Thursday, 30 August 2012

Sibling names

Do you have sleepless nights over whether your new arrival is going to fit your "perfect sibset", or love a name to the moon and back but can't think of any brother or sister names that fit with it for the future, or even have the dreaded multiple problem with twins, triplets or more dawning on the horizon? 
HOW? Is what we are relentlessly screaming. HOW THE HELL DO I GO ABOUT THIS? The obsession with "yummy mummy" doesn't help either, with people endlessly worrying about how they and even their children will be judged based on the "category" their names fall into. 
Let me give you a real life example. Compare this sibset...
"Gilbert, Teddy, Albany, Rufus, Pascal" to this one "Destiny, Crystal, Chanel, Blake, Brooklyn"
Or perhaps compare...
"Elizabeth, Lucy, Isabella" to "Indigo, Celeste, River"
Or even...
"Elijah, Moses, Jedediah, Keziah" to "Kai, Coco, Ebony, Rae"

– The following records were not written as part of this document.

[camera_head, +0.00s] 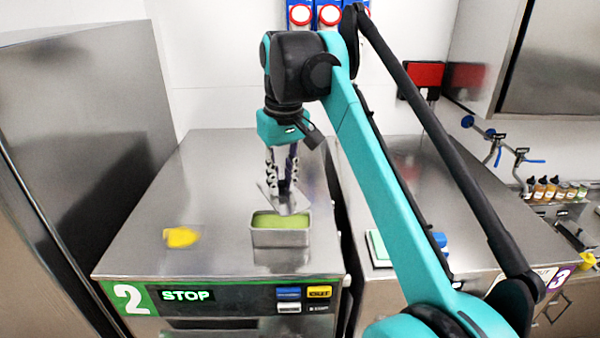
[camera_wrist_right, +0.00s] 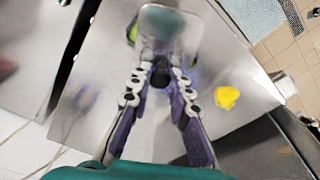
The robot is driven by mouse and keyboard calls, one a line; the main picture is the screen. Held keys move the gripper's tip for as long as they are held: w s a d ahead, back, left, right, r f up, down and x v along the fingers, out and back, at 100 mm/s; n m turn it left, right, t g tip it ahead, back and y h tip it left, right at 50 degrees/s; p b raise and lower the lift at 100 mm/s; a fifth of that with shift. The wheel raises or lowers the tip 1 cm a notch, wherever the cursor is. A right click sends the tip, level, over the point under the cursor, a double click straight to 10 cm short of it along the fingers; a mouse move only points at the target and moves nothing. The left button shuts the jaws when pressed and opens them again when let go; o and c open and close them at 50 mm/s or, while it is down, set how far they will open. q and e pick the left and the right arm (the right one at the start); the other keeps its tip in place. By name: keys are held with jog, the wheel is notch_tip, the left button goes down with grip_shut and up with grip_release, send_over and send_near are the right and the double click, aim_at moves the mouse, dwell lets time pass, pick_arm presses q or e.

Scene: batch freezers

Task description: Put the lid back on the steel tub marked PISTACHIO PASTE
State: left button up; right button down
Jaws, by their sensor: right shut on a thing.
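The steel tub (camera_head: 280,239) stands open on top of the freezer marked 2, with green paste showing inside. No marking is readable on it. My right gripper (camera_head: 282,186) points down just behind and above the tub. It is shut on the steel lid (camera_head: 288,206), a thin shiny plate that looks tilted, its near edge close to the tub's back rim. In the right wrist view the lid (camera_wrist_right: 170,28) is held at the tips of the right gripper (camera_wrist_right: 160,76) and hides most of what lies under it; a little green shows beside it. My left gripper is out of view.
A yellow object (camera_head: 181,237) lies on the steel top (camera_head: 160,210) left of the tub, with clear room around it. A tall steel cabinet (camera_head: 85,130) stands at the left. To the right, past a gap, is another steel top, partly hidden by my right arm.

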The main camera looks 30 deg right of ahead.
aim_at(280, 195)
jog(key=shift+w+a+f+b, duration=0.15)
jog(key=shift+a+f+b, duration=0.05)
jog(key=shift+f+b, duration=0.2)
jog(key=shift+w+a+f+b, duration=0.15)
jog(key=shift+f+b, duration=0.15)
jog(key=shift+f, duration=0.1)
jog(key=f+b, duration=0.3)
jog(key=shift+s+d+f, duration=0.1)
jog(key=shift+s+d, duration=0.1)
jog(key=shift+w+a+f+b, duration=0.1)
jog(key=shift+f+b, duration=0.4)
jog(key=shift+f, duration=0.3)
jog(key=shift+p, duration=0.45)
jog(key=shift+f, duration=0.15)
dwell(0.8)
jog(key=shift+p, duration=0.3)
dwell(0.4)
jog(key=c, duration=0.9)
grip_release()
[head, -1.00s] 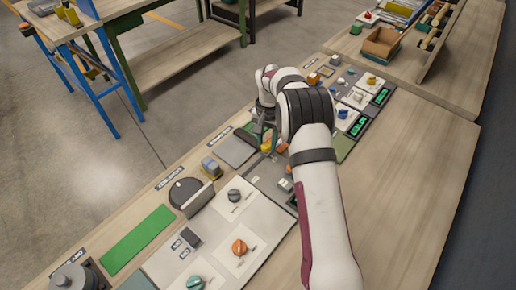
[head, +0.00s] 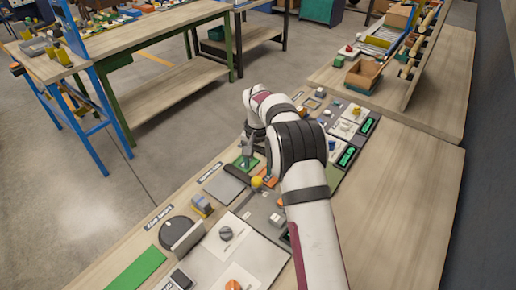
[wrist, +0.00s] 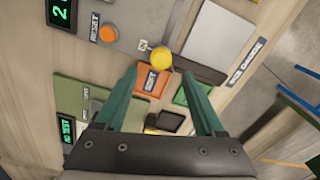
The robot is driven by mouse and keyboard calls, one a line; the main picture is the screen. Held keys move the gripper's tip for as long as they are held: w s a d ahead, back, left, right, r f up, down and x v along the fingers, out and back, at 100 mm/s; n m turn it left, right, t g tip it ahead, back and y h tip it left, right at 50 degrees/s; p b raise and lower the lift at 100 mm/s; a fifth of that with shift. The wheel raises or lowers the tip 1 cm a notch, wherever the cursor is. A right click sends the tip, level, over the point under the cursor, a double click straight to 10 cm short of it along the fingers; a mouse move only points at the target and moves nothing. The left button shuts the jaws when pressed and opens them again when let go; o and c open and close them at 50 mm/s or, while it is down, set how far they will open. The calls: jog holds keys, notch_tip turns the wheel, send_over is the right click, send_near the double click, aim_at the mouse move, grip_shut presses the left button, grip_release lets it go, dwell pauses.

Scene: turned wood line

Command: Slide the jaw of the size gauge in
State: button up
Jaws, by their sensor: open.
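The size gauge label (wrist: 248,62) stands beside a dark bar (wrist: 195,70) in the wrist view. A round yellow knob (wrist: 161,57) is at the bar's end; it also shows in the head view (head: 257,182). I cannot tell for certain which part is the jaw. My gripper (wrist: 158,74) is open and empty, its green fingers apart. The knob appears just beyond the fingertips, between their lines, and no contact shows. In the head view my gripper (head: 246,160) points down near the green pad (head: 250,164), past the knob.
A grey plate (wrist: 217,30) lies beside the bar. An orange labelled pad (wrist: 152,85) lies near the fingertips. An orange button (wrist: 107,34) and a green digital display (wrist: 62,12) are to the left. The bench's right side (head: 400,200) is clear.

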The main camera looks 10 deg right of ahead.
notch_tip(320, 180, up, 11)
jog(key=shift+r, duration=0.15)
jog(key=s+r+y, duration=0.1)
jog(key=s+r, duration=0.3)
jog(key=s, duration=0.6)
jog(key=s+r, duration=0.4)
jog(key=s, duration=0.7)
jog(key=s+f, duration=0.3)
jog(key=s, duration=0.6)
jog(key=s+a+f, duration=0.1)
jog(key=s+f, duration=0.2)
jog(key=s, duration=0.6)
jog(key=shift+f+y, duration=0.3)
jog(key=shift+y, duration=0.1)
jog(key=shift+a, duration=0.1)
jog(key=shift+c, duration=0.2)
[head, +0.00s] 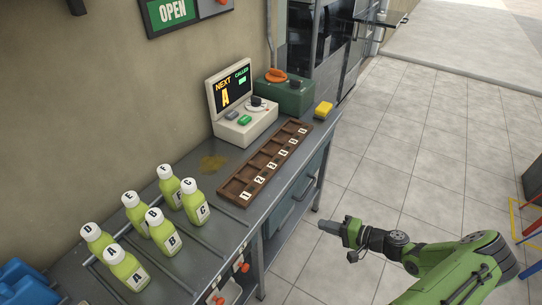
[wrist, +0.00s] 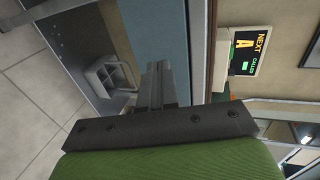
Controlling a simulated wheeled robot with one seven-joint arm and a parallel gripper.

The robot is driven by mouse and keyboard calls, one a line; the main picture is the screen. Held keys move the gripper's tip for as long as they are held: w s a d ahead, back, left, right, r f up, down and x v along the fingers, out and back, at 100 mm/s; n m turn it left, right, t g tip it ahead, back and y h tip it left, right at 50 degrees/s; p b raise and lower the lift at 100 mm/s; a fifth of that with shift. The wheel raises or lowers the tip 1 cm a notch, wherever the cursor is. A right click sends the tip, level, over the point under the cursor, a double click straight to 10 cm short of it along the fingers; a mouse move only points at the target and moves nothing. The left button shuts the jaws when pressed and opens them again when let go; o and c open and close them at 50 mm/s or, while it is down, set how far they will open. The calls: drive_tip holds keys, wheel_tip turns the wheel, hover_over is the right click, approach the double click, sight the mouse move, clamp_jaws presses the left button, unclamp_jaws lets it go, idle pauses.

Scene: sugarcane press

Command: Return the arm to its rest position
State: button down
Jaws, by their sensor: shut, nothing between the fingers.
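My gripper (head: 330,227) is shut and empty at the end of my green arm. In the head view it hangs over the tiled floor, to the right of the metal counter's front edge and apart from it. In the wrist view its two dark fingers (wrist: 157,85) are pressed together, pointing towards the side of the counter. My arm reaches in from the lower right corner of the head view, bent, with the gripper pointing left.
Several labelled green bottles (head: 163,232) stand on the counter (head: 222,222) at left. The floor (head: 415,160) around my gripper is clear.

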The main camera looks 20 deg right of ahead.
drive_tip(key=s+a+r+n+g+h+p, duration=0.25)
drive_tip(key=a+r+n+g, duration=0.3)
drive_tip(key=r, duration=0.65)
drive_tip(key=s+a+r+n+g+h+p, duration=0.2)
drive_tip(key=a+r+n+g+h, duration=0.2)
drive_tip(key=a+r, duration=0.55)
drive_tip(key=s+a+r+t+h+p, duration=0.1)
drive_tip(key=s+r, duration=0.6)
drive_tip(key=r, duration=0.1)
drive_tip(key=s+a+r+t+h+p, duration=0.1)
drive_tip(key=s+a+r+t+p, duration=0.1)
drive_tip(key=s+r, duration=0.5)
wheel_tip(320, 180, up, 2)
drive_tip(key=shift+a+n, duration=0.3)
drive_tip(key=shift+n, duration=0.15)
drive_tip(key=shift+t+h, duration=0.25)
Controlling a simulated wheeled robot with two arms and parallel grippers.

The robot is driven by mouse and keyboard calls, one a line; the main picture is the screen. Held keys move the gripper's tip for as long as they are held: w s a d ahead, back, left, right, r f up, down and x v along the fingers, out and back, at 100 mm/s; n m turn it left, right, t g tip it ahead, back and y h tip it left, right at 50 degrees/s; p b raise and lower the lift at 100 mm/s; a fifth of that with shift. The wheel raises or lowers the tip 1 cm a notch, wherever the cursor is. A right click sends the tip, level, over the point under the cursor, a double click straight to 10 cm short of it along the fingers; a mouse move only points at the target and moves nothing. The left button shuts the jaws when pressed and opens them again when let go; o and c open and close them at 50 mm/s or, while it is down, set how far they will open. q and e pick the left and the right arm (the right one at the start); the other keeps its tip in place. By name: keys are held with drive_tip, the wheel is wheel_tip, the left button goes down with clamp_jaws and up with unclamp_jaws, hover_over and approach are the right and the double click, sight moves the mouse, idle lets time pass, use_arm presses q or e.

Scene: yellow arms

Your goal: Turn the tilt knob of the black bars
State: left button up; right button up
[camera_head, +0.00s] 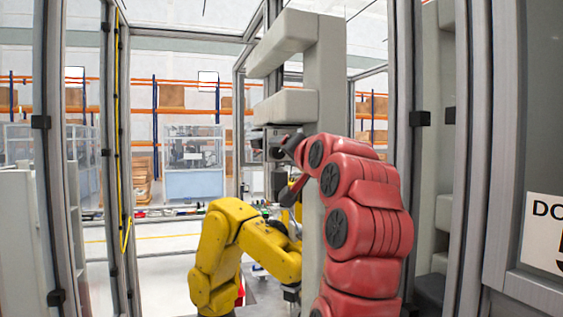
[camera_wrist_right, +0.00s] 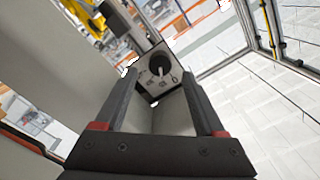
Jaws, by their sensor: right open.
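A small grey panel (camera_wrist_right: 170,83) with a dark round face (camera_wrist_right: 154,63) and a small pale piece at its middle is on the end of a grey box-like body. I cannot tell for sure which part is the tilt knob. My right gripper (camera_wrist_right: 160,78) has its two dark fingers apart, with the panel showing between and beyond them. Contact cannot be made out. In the head view my red right arm reaches in from the lower right, and its gripper (camera_head: 281,143) is small and dark by the pale column. My left gripper is out of sight.
A pale column (camera_head: 324,90) with two horizontal arms stands in the middle. A yellow robot arm (camera_head: 228,240) stands to its left, low down. Grey frame posts (camera_head: 50,150) stand on both sides. Shelves with boxes (camera_head: 171,96) are far behind.

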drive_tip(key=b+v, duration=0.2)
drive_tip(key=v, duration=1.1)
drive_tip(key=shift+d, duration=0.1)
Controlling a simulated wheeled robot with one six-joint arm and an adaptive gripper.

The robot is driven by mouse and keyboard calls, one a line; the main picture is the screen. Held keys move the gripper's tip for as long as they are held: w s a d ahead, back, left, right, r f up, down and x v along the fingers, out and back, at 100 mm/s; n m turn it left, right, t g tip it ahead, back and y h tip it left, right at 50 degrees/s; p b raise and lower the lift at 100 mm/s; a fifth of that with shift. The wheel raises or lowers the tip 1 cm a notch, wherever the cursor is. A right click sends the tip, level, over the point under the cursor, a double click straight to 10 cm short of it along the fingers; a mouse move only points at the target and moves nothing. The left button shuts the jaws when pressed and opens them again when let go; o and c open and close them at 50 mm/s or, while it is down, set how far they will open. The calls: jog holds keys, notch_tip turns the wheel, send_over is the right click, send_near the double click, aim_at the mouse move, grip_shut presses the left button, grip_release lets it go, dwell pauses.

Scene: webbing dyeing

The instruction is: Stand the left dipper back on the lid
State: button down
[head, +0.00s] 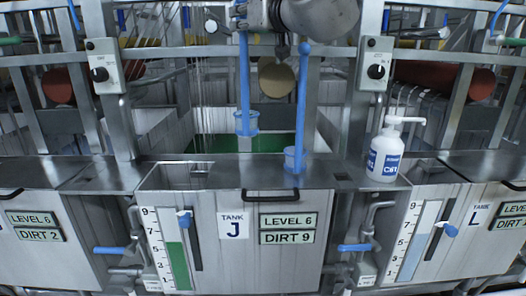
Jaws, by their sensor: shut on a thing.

The thing is, once you start becoming part of say the "bible names" group, how can you escape? I mean, you couldn't have an Elijah and a Jayden....or could you? See, what I fit into, and I encourage all name bods to do the same is to be an eclectic namer...whose mind is always open. Mix and match. Don't feel that just because you already have a Zachary and a Zoe that your next boy has to be something beginning with Z that nobody has ever heard of.  
Live on the edge! I only have 3 rules about sibling names:
1. Make sure you choosing this name because you genuinely like it, not just because it fits into the same "category" as your previous child/children's name(s). Eg. just because you have a Jacob and a Hannah, doesn't mean you need to have another biblical name if you don't want. 
2. Say your new name with each of your children's (or just child's) name(s) again and again, changing the order and make sure they are distinct, and sound pleasing together. For example, Jemima, and Ivy sounds nice but swap it round, and Ivy and Jemima may be too heavy on the "Eye" sound. Whereas Lily and Lucas, Lucas and Lily, seem to work really well together.
3. Don't live in the dream world. This is a real child we are talking about. What will their sibset think of their new arrival's name. Too complicated? Too long? Too hard to pronounce?. When you have your first baby, its almost alright to have an "Aurorabella" but be aware that in a bigger family, names like this will be often shortened by other siblings.